Robot episode data:
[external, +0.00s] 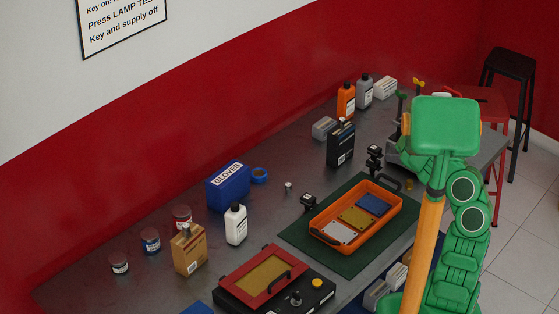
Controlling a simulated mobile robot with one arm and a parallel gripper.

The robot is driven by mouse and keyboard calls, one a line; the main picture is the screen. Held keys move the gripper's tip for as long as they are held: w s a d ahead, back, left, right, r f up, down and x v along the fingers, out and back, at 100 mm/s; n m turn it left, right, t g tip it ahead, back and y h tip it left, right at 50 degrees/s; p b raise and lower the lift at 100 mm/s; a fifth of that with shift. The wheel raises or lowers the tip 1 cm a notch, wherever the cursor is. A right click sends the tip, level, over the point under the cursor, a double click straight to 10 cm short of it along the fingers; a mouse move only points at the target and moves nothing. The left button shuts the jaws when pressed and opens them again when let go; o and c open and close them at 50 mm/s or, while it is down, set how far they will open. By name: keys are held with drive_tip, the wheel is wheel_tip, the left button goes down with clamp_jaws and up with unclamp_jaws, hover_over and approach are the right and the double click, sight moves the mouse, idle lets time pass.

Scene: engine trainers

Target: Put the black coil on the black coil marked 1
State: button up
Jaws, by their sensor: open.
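A small black part (308,202), possibly a coil, sits at the left edge of the green mat. A taller black part (374,158), also coil-like, stands behind the orange tray (325,238), near the mat's back edge. Both are small and dark. I cannot read a mark 1 on either, so I cannot tell which coil is which. My green and orange arm rises at the right of the external view. Its upper end is over the far right part of the table. My gripper's fingers are hidden behind the arm, so nothing shows between them.
The orange tray holds white, yellow and blue plates. A red and black box (264,272) is at the front. A blue gloves box (227,187), bottles, cans and a dark upright box (341,145) stand along the wall side. Bare table (290,222) shows left of the mat.

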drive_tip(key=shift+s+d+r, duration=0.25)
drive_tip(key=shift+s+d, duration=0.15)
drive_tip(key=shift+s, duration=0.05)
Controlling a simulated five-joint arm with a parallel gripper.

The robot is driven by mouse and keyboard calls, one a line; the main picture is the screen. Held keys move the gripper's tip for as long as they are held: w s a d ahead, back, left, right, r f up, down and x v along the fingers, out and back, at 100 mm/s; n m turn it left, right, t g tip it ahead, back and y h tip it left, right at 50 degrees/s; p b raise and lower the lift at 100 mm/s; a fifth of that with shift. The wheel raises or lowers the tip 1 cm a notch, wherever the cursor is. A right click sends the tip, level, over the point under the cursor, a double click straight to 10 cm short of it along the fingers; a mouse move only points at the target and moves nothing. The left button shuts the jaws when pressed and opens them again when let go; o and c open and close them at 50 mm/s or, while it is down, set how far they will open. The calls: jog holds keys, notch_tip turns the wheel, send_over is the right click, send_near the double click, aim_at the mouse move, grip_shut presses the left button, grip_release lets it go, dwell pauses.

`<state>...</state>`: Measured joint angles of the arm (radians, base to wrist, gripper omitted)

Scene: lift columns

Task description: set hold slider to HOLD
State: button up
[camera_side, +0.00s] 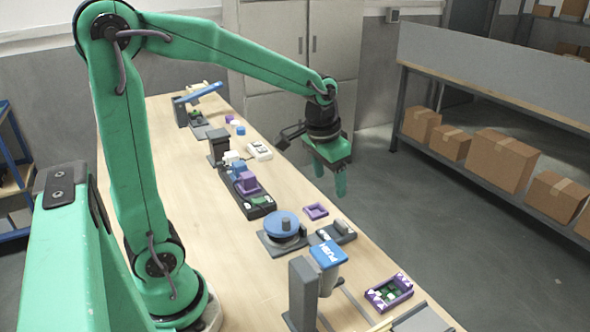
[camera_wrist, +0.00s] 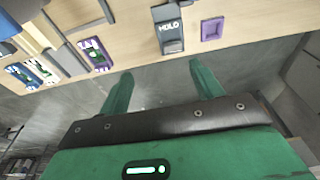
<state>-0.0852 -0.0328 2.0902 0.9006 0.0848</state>
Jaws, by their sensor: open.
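The hold slider (camera_wrist: 171,30) is a small dark grey unit with a white HOLD label, at the top middle of the wrist view near the table edge. I cannot tell the sliding part's position. My gripper (camera_side: 331,178) is open and empty, held in the air out past the table edge. In the wrist view its green fingers (camera_wrist: 160,70) are spread apart, below the slider in the picture and not touching it.
A small purple tray (camera_wrist: 212,29) sits beside the slider. A blue round knob (camera_side: 284,222) and a blue-topped post (camera_side: 328,255) stand close by. A purple box with small pieces (camera_side: 388,293) is nearer the front. Shelves with cartons (camera_side: 500,158) stand across the floor.

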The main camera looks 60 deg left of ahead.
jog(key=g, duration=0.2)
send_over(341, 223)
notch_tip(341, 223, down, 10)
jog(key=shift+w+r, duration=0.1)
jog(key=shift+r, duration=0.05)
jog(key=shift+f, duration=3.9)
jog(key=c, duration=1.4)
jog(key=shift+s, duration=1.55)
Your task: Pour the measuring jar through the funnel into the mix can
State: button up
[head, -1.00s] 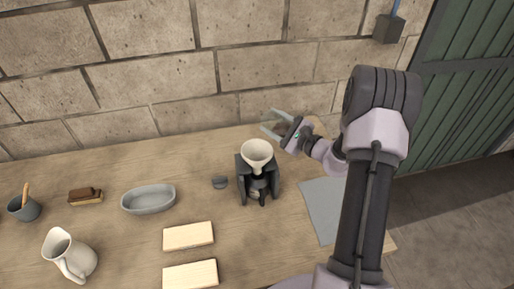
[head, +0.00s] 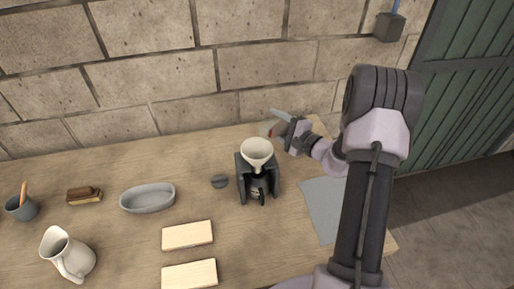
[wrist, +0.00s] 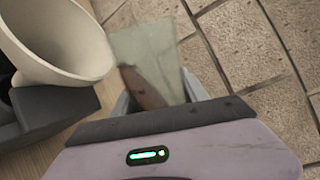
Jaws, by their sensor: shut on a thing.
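The measuring jar, a pale green see-through vessel (wrist: 150,48), is between the fingers of my gripper (wrist: 160,92). Reddish-brown contents show low in it, their surface slanting across the jar, so it looks tilted. In the head view the jar (head: 266,128) is small and partly hidden by my gripper (head: 277,123), just behind and right of the funnel. The cream funnel (head: 257,149) sits upright in a dark stand (head: 243,172); its wide mouth (wrist: 55,35) is left of the jar in the wrist view. The dark mix can (head: 257,188) stands under the funnel, its inside hidden.
A grey mat (head: 322,208) lies right. The stone wall (head: 200,60) is close behind.

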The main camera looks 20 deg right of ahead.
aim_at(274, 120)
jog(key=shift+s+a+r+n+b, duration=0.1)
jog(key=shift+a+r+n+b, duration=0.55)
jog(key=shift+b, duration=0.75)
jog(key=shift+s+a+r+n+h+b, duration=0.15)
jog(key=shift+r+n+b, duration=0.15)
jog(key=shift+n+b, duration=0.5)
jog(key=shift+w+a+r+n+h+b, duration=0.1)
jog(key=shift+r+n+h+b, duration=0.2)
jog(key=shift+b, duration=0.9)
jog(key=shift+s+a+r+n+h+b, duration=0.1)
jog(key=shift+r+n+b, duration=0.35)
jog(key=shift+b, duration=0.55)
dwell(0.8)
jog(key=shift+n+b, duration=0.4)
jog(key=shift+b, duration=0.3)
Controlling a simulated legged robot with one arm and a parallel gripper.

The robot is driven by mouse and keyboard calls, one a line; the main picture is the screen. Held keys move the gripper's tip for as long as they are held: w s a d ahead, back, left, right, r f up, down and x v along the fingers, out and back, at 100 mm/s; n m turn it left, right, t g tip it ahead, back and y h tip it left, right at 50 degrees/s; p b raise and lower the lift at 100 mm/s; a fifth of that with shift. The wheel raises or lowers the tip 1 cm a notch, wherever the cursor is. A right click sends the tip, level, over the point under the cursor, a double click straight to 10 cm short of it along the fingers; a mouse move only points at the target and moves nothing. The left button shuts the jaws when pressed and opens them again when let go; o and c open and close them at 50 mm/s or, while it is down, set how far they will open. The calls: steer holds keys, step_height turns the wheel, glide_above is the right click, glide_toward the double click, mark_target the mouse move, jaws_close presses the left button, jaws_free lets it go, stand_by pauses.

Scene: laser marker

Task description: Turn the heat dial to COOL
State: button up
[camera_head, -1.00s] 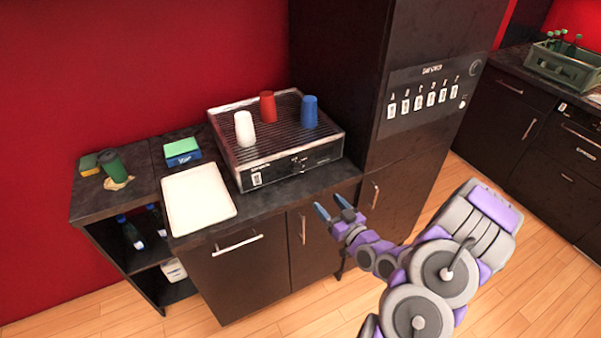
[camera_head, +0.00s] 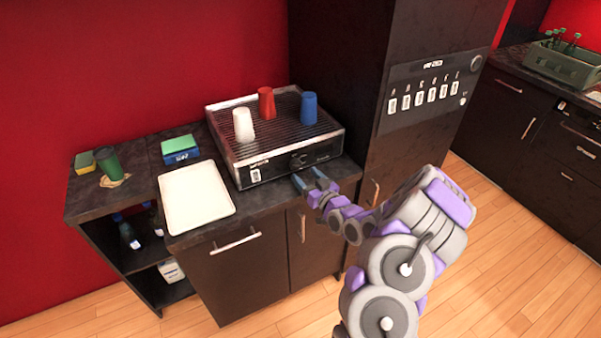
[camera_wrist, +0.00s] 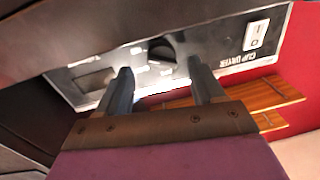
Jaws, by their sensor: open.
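The cup dryer (camera_head: 238,165) stands on the dark counter with a ribbed top. Its front panel carries a dark round dial (camera_head: 298,160). In the wrist view the panel appears upside down, with the dial (camera_wrist: 163,50) between and beyond my fingertips and a white switch (camera_wrist: 256,35) near the "CUP DRYER" lettering. The dial's setting is too small to read. My gripper (camera_head: 307,177) is open and empty, just in front of the panel and close below the dial in the head view. The gripper (camera_wrist: 160,66) shows two separated fingers in the wrist view; contact with the dial cannot be told.
White (camera_head: 243,125), red (camera_head: 266,103) and blue (camera_head: 309,108) cups stand on the dryer. A white tray (camera_head: 195,197) lies at its left. A tall dark cabinet (camera_head: 400,150) with a lettered panel rises at the right. Clear floor lies in front of the counter.

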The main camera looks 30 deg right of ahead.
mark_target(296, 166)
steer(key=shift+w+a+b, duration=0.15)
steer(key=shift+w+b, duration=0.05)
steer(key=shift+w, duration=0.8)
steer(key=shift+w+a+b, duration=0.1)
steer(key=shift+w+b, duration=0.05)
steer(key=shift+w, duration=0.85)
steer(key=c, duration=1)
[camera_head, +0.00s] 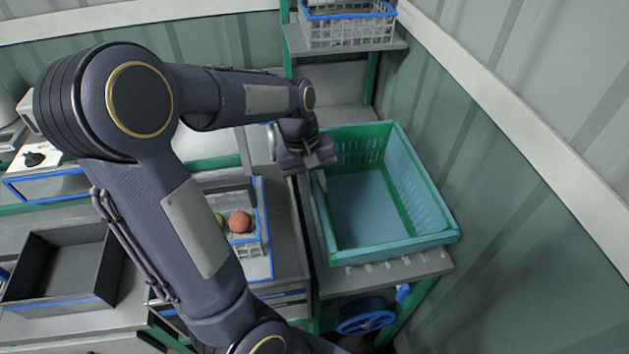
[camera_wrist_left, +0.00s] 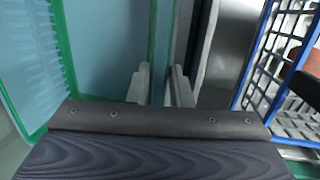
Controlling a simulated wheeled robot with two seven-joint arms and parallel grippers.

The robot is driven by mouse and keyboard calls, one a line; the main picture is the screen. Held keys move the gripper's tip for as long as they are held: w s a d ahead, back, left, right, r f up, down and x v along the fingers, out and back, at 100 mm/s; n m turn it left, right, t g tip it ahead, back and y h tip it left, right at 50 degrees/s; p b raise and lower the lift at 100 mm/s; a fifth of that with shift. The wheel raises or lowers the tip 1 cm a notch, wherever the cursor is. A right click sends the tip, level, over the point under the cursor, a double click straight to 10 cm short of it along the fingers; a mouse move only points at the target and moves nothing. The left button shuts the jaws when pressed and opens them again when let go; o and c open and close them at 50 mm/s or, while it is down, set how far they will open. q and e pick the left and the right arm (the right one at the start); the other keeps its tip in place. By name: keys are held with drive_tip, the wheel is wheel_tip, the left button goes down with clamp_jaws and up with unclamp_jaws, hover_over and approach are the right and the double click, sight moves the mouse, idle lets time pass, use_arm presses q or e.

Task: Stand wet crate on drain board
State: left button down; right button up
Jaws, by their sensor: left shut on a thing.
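The green-and-teal crate (camera_head: 400,248) sits with its open side up on the grey slatted drain board (camera_head: 428,266), near the wall at the right. Its inside looks empty. My left gripper (camera_head: 319,179) is at the crate's left wall, shut on that wall's upper edge. In the left wrist view the two fingers (camera_wrist_left: 159,88) stand on either side of the crate wall, and the crate's inside shows to the left. The crate's underside is hidden, so I cannot tell whether it rests fully on the board. My right gripper is not in view.
A small wire basket (camera_head: 262,222) with tomatoes stands left of the board. A dark open tray (camera_head: 60,298) lies further left. A blue handwheel (camera_head: 365,320) sits below the board. A shelf (camera_head: 345,50) with a white basket stands behind. The corrugated wall closes the right side.

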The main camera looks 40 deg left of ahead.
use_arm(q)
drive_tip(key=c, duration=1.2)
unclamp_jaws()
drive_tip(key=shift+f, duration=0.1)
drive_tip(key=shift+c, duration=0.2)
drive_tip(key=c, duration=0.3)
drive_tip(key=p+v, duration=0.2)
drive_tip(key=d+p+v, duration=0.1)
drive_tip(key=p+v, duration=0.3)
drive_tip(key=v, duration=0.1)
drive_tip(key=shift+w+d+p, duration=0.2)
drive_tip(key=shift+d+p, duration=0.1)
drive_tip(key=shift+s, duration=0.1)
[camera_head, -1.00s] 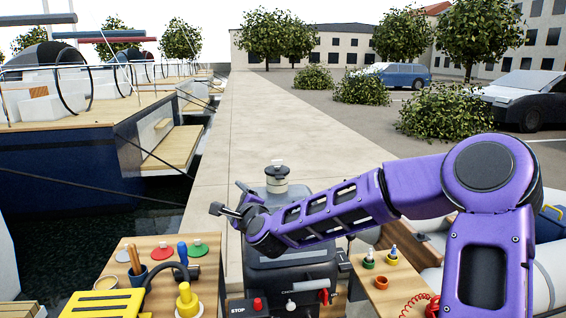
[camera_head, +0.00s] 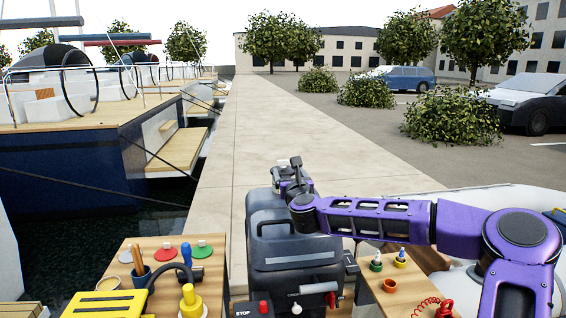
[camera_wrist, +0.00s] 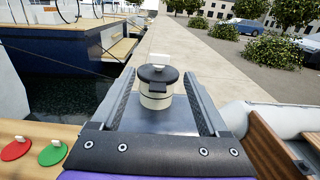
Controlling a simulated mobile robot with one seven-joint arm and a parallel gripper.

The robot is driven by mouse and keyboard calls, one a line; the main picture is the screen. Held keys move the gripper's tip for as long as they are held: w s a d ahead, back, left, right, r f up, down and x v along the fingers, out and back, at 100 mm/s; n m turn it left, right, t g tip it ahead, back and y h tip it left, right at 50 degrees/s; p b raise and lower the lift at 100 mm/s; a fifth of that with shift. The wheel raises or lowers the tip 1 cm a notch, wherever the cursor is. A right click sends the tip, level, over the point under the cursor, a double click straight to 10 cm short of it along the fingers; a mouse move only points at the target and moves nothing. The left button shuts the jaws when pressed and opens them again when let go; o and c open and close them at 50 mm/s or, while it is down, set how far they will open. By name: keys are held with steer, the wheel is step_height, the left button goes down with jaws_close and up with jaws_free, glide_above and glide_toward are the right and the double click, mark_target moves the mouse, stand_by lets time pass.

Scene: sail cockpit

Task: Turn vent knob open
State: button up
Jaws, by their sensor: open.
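The vent knob (camera_wrist: 158,88) is a round black cap with a small tab, on a cream base with dark bands. In the wrist view it stands upright between the two fingers of my open gripper (camera_wrist: 157,76). A gap shows on both sides, and I see no contact. In the head view my gripper (camera_head: 294,172) is above the back of the dark grey casing (camera_head: 292,262) and mostly hides the knob. Which way the knob is turned cannot be told.
A red lever (camera_head: 331,296) and a STOP box (camera_head: 250,310) are at the casing's front. A left table (camera_head: 130,262) holds coloured discs, tools and a yellow pump (camera_head: 189,302). A right table (camera_head: 372,296) holds small bottles. A grey dinghy (camera_head: 470,199) lies at right.

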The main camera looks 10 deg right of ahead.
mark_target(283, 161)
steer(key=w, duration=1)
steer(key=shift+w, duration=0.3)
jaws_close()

## Direction
Extract exactly and only the span of lines that begins at the line containing "The main camera looks 20 deg right of ahead." and ends at the line containing "Controlling a simulated legged".

## Task result
The main camera looks 20 deg right of ahead.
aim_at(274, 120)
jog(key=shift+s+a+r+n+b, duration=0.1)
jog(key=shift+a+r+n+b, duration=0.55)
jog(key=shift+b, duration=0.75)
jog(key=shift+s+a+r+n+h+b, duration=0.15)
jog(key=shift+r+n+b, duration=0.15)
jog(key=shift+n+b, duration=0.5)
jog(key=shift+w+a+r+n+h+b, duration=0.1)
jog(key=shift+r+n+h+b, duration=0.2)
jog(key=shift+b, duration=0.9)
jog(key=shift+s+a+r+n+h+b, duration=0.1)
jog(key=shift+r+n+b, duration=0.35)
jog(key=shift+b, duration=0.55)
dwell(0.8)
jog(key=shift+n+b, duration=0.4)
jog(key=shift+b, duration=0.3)
Controlling a simulated legged robot with one arm and a parallel gripper.

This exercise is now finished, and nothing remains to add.